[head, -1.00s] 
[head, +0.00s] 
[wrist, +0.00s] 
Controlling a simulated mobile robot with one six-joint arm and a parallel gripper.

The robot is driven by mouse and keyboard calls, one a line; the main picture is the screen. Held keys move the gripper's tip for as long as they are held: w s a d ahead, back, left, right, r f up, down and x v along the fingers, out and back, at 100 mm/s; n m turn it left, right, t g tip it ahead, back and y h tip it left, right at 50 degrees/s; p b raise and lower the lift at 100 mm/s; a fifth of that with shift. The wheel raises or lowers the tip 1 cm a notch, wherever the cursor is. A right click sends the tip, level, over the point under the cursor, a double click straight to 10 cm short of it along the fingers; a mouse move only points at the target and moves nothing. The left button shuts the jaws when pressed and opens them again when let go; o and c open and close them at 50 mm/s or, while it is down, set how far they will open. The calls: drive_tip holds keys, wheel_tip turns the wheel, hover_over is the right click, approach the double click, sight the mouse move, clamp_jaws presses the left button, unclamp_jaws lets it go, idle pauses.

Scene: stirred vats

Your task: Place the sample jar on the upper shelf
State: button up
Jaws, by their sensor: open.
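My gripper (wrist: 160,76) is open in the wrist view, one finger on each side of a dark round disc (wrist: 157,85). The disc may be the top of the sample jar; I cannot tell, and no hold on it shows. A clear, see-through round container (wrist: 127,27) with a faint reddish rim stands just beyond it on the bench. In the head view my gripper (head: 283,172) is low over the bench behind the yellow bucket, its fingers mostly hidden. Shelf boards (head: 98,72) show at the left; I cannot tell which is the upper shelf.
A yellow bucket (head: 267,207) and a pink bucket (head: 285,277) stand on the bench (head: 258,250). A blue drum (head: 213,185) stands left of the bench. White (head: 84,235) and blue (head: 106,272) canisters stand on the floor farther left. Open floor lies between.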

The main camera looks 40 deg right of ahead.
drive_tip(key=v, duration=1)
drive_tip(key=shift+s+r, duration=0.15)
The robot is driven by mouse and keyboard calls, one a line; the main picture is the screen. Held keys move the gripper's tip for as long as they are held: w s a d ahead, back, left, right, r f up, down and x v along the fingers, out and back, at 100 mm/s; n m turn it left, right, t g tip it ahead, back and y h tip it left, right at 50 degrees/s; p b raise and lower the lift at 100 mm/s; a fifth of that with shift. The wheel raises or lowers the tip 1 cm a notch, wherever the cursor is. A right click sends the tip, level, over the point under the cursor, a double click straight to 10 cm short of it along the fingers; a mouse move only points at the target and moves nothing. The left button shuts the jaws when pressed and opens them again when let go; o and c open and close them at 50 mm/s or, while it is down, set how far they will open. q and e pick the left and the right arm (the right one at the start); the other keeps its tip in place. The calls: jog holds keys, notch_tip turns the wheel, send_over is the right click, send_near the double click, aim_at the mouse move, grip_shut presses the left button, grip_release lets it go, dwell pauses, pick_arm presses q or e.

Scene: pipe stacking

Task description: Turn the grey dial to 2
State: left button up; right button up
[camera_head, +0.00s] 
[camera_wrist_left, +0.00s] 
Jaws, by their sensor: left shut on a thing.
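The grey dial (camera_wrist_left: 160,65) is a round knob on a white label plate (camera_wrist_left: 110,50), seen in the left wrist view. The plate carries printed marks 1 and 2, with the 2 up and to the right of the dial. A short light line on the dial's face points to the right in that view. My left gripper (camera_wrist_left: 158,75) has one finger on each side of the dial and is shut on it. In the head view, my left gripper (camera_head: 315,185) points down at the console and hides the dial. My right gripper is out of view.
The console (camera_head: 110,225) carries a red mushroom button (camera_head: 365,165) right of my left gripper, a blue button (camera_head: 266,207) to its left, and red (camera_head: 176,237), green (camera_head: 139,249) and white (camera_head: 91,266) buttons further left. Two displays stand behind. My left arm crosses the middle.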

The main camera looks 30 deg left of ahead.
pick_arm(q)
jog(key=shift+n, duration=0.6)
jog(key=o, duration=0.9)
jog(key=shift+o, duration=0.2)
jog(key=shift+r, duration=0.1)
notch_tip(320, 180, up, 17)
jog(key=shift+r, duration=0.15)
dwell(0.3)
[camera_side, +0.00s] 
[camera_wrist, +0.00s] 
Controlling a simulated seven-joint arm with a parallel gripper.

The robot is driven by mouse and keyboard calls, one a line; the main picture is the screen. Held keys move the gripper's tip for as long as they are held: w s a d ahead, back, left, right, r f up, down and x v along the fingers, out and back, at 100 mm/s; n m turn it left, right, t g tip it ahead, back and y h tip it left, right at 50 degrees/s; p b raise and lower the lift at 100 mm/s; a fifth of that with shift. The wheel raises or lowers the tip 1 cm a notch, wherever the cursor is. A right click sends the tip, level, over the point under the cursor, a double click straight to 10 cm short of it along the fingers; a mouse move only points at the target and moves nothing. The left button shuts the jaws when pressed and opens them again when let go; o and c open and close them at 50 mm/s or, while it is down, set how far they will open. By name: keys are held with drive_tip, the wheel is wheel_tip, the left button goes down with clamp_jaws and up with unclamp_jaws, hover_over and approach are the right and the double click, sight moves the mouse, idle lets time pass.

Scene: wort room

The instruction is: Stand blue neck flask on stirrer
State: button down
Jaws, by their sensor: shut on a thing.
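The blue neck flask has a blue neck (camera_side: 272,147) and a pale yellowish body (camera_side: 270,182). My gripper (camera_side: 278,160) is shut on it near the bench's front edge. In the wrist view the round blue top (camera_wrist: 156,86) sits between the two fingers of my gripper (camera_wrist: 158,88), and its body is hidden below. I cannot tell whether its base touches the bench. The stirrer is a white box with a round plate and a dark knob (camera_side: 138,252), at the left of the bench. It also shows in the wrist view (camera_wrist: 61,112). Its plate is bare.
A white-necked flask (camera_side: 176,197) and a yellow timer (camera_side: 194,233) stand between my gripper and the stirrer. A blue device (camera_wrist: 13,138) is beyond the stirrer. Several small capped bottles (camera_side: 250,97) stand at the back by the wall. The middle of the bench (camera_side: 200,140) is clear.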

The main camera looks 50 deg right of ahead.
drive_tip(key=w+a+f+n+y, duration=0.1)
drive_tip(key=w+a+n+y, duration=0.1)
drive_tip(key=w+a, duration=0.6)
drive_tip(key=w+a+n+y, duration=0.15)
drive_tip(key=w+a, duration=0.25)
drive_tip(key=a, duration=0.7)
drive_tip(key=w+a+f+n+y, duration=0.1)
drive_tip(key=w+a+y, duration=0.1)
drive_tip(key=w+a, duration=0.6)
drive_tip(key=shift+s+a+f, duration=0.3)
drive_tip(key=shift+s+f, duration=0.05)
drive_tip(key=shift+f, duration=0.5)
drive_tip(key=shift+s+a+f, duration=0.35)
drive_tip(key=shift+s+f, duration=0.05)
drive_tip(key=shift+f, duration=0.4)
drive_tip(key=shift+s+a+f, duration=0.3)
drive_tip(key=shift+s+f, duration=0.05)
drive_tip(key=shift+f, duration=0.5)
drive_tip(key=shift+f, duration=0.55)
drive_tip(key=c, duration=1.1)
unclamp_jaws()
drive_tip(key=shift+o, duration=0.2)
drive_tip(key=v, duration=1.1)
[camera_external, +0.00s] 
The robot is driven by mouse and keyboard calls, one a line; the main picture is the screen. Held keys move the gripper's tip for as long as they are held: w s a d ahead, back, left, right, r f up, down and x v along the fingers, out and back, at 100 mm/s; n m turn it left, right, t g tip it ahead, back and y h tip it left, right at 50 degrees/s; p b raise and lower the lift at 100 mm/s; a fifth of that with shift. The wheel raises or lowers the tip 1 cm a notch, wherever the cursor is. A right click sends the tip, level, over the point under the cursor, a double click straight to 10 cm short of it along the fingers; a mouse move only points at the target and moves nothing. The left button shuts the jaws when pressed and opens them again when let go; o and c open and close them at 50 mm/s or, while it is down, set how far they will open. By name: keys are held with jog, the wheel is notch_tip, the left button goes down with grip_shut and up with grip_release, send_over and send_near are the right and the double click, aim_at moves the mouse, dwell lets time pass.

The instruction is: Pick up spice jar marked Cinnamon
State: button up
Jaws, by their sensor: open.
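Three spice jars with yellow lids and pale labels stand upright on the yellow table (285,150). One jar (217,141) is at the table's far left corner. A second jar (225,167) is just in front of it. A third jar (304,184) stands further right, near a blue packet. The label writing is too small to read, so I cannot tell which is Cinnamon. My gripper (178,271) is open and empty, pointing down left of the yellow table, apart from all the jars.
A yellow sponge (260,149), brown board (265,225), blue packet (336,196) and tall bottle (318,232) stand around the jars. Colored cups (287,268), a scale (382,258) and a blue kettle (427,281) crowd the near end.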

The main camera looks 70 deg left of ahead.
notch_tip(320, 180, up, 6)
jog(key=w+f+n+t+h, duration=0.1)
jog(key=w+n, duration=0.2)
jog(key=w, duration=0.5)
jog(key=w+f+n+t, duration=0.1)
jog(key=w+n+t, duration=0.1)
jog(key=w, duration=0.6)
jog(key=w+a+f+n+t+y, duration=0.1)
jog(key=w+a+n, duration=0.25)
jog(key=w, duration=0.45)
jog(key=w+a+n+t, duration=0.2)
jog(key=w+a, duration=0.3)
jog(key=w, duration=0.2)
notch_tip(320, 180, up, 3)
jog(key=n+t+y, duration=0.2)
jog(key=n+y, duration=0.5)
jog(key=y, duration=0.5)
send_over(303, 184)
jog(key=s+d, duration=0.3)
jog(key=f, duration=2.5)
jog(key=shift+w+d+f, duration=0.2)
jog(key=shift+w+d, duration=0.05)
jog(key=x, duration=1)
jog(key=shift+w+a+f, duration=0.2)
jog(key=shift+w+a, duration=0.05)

--- Directions for this task ---
Look for the word "Scene" in every line of the listing and copy the lines that have it.

--- The response ---
Scene: stirred vats
Scene: pipe stacking
Scene: wort room

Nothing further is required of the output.